First of all, we will calculate the shift and find the apparent depth of the object by adding the shift to the actual depth. Then we will find the total object distance as the lens is placed above the water surface by $0.2\,{\text{m}}$ . Using lens formula, we will do the substitution of required values followed by manipulation to find the image distance.

Complete step by step answer:
In the given question, we are supplied the following data:
The fish is present at a depth of $0.4\,{\text{m}}$ from the surface of water.
The lens here used is a convex lens.
The focal length of the lens used is $3\,{\text{m}}$ .
Again, the lens is placed at a height of $0.2\,{\text{m}}$ above the water surface.
We are asked to find the distance of image formed, from the lens.

To begin with, we will first convert the units to C.G.S, as for the convenience. You can also switch to S.I units if you prefer.
We know,
$1\,{\text{m}} = 100\,{\text{cm}}$
So, we can write:

$$\Rightarrow 0.4\,{\text{m}} = 0.4 \times 100\,{\text{cm}} \\\ \Rightarrow 0.4\,{\text{m}} = 40\,{\text{cm}} \\\$$

Again,

$$\Rightarrow 0.2\,{\text{m}} = 0.2 \times 100\,{\text{cm}} \\\ \Rightarrow 0.2\,{\text{m}} = 20\,{\text{cm}} \\\$$

Further, we may write:

$$\Rightarrow 3\,{\text{m}} = 3 \times 100\,{\text{cm}} \\\ \Rightarrow 3\,{\text{m}} = 300\,{\text{cm}} \\\$$

First, we will calculate the shift of the image by the water, as the object is under water, it would not seem to be present at a depth of $40\,{\text{cm}}$ though.
If we can calculate the shift, we will get the apparent depth at which the object seems to be present.
Shift by water,
$s = d\left( {1 - \dfrac{1}{\mu }} \right)$ …… (1)
Where,
$s$ indicates the shift of the object due to refraction.
$d$ indicates the actual depth of the object.
$\mu$ indicates the refractive of water.

Now, we substitute the required values in the equation (1), we get:

$$\Rightarrow s = 40\left[ {1 - \dfrac{1}{{\left( {\dfrac{4}{3}} \right)}}} \right] \\\ \Rightarrow s = 40\left[ {1 - \dfrac{3}{4}} \right] \\\ \Rightarrow s = \dfrac{{40}}{4} \\\ \Rightarrow s = 10\,{\text{cm}} \\\$$

So, the apparent depth $\left( x \right)$ of the object becomes:

$$\Rightarrow x = \left( { - 40 + 10} \right)\,{\text{cm}} \\\ \Rightarrow x = - 30\,{\text{cm}} \\\$$

Since, the lens is placed $20\,{\text{cm}}$ above the water surface. So, the net object distance now becomes:

$$\Rightarrow u = - (20 + 30)\,{\text{cm}} \\\ \Rightarrow u = - 50\,{\text{cm}} \\\$$

We have from the lens formula,
$\dfrac{1}{f} = \dfrac{1}{v} - \dfrac{1}{u}$ …… (2)

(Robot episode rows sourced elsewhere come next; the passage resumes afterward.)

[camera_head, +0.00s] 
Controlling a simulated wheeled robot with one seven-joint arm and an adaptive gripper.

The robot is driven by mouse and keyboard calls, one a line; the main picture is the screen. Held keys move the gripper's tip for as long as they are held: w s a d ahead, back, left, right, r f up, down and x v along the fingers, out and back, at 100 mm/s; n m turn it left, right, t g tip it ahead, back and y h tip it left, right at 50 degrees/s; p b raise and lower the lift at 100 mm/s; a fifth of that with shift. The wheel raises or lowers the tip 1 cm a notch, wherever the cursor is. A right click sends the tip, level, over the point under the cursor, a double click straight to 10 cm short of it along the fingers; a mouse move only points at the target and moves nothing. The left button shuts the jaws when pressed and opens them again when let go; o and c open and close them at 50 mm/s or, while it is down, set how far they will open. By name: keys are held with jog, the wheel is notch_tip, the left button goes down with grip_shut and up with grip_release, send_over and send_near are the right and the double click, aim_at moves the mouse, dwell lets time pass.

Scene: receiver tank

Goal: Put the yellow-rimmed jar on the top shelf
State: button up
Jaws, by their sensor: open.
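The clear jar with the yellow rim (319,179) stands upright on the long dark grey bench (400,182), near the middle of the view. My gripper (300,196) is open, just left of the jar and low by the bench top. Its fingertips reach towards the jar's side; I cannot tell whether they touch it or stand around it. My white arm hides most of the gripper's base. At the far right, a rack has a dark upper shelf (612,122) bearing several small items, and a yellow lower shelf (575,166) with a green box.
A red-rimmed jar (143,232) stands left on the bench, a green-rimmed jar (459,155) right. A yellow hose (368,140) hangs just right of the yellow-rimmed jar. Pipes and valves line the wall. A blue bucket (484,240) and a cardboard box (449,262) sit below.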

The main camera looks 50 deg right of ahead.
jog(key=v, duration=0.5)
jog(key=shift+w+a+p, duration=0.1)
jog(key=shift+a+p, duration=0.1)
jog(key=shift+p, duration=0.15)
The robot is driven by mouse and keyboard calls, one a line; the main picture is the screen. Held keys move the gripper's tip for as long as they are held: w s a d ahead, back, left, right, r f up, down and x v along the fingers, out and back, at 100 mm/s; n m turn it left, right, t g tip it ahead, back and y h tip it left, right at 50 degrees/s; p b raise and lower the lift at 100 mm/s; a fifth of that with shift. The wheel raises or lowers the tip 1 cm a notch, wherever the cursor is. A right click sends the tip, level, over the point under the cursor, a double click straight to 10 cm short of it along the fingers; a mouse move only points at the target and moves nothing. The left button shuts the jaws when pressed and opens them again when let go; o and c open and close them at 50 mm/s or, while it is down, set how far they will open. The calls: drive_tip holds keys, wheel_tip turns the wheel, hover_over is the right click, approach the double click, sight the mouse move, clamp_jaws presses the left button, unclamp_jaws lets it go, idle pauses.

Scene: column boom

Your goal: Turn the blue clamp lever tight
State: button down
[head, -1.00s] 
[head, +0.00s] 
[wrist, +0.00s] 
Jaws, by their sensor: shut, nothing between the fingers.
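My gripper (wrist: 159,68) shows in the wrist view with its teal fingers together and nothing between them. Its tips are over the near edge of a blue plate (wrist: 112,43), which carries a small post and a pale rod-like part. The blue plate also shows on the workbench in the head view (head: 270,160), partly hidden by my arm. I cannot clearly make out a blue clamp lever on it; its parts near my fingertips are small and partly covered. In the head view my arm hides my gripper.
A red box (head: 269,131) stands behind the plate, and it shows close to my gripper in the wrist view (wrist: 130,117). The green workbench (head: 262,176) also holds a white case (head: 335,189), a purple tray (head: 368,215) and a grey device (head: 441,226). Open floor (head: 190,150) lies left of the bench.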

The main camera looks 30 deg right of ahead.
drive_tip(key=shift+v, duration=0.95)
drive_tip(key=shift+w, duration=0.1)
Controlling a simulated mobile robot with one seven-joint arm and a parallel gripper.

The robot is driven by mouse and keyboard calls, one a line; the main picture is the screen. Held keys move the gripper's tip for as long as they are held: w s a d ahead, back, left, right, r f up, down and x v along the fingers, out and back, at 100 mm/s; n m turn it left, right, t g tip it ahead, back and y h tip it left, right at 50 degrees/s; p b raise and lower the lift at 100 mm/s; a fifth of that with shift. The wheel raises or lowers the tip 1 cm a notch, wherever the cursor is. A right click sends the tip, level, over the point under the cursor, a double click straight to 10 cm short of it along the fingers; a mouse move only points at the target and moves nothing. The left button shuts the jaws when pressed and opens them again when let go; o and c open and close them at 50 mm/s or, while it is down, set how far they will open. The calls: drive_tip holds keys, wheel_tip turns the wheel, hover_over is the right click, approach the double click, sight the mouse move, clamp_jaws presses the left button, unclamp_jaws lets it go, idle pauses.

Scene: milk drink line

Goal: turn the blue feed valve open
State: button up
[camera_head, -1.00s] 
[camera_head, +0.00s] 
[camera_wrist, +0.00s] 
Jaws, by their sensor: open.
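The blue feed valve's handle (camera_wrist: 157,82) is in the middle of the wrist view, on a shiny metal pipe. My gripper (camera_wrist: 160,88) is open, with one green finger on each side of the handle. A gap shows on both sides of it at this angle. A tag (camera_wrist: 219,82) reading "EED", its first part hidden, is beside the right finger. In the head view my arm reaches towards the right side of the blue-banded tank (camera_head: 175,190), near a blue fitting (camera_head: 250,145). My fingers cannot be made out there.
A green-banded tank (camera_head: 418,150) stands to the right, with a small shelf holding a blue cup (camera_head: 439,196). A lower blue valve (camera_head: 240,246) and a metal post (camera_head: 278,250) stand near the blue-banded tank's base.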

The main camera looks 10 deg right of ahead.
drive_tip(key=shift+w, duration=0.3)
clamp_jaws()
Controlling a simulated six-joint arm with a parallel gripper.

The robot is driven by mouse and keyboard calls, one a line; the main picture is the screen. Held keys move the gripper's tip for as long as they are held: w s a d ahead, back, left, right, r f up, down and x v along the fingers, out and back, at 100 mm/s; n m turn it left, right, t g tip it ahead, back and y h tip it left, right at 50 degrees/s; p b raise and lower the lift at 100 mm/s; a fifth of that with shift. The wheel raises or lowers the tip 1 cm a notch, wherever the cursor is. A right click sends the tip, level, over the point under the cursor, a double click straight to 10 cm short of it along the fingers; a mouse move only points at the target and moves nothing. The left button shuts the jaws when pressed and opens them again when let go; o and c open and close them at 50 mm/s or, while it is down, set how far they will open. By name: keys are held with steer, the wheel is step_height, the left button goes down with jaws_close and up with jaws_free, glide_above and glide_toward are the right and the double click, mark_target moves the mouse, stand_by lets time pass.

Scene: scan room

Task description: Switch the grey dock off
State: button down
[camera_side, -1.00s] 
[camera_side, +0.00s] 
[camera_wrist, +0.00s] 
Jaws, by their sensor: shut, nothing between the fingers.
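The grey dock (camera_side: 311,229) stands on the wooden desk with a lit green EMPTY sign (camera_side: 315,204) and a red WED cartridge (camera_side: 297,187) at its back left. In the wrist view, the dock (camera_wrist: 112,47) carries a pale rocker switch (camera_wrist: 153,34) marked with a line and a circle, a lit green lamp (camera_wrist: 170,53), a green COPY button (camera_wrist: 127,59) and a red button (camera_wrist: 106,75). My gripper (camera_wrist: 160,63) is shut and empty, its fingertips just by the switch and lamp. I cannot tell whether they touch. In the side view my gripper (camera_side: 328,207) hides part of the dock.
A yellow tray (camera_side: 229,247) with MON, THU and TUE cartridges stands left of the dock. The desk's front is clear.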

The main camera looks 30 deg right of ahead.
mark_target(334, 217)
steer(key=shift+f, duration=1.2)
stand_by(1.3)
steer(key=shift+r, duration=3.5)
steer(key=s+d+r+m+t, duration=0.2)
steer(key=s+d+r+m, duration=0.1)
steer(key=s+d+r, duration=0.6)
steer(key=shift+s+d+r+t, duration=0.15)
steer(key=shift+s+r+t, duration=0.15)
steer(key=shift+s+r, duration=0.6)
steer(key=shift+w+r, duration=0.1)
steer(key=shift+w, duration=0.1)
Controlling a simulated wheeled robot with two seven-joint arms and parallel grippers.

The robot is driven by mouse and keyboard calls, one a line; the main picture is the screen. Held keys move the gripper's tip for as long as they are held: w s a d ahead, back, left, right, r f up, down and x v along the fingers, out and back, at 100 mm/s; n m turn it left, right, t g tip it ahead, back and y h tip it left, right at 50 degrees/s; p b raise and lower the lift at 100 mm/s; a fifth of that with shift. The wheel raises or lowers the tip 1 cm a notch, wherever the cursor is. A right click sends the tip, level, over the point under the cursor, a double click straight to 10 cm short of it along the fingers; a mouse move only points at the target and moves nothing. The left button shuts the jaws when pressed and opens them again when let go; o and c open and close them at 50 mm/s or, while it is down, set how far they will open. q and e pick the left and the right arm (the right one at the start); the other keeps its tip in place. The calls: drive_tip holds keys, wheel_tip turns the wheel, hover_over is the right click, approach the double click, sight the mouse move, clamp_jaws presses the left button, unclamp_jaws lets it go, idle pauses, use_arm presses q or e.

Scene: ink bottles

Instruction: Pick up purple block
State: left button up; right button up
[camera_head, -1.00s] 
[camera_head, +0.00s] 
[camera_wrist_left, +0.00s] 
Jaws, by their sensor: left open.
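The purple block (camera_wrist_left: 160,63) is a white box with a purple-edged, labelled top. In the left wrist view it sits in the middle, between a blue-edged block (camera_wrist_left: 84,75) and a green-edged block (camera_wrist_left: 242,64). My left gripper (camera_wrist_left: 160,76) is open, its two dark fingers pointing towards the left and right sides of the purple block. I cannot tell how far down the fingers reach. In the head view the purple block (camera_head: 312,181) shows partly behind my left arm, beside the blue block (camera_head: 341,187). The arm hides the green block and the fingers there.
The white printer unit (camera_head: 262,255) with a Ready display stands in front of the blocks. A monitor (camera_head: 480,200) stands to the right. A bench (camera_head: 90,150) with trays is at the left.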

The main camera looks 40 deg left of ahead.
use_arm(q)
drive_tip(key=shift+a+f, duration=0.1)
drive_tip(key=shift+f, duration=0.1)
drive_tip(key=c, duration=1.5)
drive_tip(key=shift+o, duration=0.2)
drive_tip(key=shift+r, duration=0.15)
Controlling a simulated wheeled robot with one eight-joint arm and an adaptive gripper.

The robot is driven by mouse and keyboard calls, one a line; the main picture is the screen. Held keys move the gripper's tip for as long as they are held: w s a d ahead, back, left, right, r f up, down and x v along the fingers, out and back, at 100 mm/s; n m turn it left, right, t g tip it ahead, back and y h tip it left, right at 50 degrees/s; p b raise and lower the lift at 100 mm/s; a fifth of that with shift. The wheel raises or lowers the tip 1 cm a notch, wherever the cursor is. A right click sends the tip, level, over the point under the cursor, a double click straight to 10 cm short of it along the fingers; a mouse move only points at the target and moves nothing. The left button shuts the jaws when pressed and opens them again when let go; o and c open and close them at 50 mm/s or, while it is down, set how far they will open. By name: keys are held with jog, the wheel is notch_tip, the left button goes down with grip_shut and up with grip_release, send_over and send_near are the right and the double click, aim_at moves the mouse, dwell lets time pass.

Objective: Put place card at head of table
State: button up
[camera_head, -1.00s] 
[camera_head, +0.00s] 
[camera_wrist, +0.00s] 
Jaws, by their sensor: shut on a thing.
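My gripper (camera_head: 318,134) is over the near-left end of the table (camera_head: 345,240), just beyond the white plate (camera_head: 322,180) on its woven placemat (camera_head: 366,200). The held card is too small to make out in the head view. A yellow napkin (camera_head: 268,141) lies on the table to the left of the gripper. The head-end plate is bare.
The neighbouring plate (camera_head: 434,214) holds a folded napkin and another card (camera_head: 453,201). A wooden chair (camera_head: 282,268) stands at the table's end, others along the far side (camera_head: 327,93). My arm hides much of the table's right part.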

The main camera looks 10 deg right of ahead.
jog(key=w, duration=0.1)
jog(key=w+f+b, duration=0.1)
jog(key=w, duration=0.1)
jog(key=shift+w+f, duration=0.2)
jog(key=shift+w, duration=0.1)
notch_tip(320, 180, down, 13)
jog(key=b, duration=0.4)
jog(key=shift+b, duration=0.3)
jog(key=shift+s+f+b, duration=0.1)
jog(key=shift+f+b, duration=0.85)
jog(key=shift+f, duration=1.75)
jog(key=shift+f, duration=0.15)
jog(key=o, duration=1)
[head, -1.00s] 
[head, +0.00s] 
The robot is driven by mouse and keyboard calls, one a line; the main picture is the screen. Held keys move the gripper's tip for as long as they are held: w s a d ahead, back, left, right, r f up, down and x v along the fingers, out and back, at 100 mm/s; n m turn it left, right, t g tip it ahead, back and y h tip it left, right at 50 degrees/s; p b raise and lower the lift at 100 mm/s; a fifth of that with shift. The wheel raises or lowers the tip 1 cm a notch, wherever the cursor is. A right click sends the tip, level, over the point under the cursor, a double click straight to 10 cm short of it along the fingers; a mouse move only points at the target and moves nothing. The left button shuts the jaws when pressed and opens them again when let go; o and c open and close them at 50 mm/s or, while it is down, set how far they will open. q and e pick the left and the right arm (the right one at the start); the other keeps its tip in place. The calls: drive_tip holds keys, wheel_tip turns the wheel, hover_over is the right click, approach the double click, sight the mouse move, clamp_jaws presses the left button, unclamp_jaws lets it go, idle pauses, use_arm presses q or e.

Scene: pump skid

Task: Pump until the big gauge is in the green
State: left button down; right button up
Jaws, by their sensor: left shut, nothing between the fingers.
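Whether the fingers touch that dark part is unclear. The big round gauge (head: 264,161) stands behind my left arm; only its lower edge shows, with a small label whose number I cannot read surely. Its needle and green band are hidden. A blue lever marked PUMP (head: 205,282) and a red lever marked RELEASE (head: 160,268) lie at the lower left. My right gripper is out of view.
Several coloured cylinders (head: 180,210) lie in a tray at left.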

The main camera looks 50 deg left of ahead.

Substituting the required values in equation (2),

$$\Rightarrow \dfrac{1}{{300}} = \dfrac{1}{v} - \dfrac{1}{{( - 50)}} \\\ \Rightarrow \dfrac{1}{{300}} = \dfrac{1}{v} + \dfrac{1}{{50}} \\\ \Rightarrow \dfrac{1}{v} = \dfrac{1}{{300}} - \dfrac{1}{{50}} \\\ \Rightarrow \dfrac{1}{v} = \dfrac{{1 - 6}}{{300}} \\\ \Rightarrow \dfrac{1}{v} = \dfrac{{ - 5}}{{300}} \\\ \Rightarrow \dfrac{1}{v} = \dfrac{{ - 1}}{{60}} \\\ \Rightarrow v = - 60{\text{cm}} \\\$$

Hence, the image of the fish is formed on the same side of the fish, which is at a distance of $60{\text{cm}}$ from where the lens is. Image of the fish is superimposed on the real fish itself.

Note: In this problem, most of the students make mistakes while taking the object distance. Due to refraction, the depth of the object won’t be $40\,{\text{cm}}$ . Remember there will be a shift in the object distance. Again, the focal length of a convex lens is positive, as it is a converging lens, while negative in case of a concave lens as it is diverging in nature. Do take care of that.